Mal schnell im Internet nachgucken, um eine Frage zu klären – das gibt es nicht für Menschen wie Guido Rösler und seine Frau Sabrina, die Lernschwierigkeiten haben. Neulich haben sie sich abends über Angstzustände unterhalten und wollten darüber etwas nachlesen. „Ich habe die Seite ganz schnell wieder zugemacht“, sagt Sabrina Rösler. Internet ist für sie eigentlich nur Facebook, YouTube und E-Mails schreiben.

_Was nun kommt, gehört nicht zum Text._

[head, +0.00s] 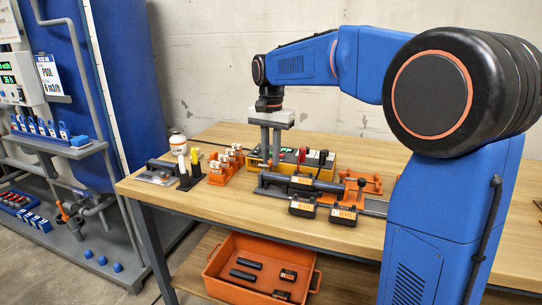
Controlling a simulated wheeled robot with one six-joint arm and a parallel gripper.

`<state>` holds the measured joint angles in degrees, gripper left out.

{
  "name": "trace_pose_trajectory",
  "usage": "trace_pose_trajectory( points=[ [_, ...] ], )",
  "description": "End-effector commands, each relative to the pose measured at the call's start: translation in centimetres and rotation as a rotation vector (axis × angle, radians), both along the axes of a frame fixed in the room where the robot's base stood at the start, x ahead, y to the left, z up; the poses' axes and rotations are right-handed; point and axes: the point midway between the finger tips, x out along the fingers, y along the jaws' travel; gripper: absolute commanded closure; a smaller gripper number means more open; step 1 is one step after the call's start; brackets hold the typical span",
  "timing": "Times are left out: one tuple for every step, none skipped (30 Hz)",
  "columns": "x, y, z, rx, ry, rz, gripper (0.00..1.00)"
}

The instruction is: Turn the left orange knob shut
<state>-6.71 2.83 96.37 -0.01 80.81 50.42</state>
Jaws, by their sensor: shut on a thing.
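How far the knob is turned cannot be told. A dark grey pipe (318,183) lies along the jig.
An orange rack (219,177) and a white bottle (178,143) stand to the left. Black labelled blocks (302,208) lie in front. An orange crate (228,286) sits below the bench.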

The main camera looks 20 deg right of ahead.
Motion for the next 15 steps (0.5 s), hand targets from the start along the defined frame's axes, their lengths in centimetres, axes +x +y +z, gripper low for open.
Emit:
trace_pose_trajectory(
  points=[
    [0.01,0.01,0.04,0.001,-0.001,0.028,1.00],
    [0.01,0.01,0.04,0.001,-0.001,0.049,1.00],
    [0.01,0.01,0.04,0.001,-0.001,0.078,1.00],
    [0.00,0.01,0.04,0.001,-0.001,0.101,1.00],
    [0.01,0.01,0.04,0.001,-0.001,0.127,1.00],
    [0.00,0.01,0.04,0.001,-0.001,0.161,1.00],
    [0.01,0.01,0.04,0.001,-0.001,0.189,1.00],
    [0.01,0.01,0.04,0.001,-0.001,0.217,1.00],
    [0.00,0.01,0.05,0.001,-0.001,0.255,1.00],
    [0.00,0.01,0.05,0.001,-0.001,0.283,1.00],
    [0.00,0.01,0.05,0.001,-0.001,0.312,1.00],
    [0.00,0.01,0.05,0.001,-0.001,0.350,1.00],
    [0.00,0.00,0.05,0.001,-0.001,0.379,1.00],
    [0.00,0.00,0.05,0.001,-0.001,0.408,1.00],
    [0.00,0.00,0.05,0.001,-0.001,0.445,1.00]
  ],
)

Ähnlich verhält es sich mit Büchern. Guido Rösler hat von seiner Mutter ein Buch über Buddhismus geschenkt bekommen, weil er sich dafür interessiert. Er hat mal reingeguckt. „Dann habe ich es zugeschlagen und zurück in den Schrank gepackt.“ Solche Momente machen ihm zu schaffen. „Man möchte sich doch auch weiterentwickeln“, sagt er. Jetzt hat Rösler sich aus der Bücherei ein Yoga-Buch ausgeliehen, das er gut verstehen kann.

 

In die Prüfgruppe kommt er sehr gerne – hier lernt er schließlich jedes Mal etwas. Zum Beispiel über das EU-Wahlrecht, als Capito Berlin zur Wahl im Mai eine Infobroschüre in Leichter Sprache erstellt hat. Das ist so kompliziert, dass die Broschüre auch bei Menschen ohne Lernschwierigkeiten sehr begehrt war.

 

So sieht’s aus:

 

Nach einem Beschluss des Senats soll Berlin bis 2020 in Sachen Bauen, Wohnen, Verkehr, Gesundheit und Medien barrierefrei sein. Ob es nun die BVG-Busse sind, die sich an der Haltestelle für den leichteren Einstieg absenken, oder der zur Verfügung gestellte Dolmetscher für Gebärdensprache beim Amtsbesuch. Laut dem Online-Projekt wheelmap.org sind von allen markierten öffentlichen Einrichtungen in Berlin rund 9.000 zugänglich, 4.200 teilweise und 5.000 immer noch überhaupt nicht.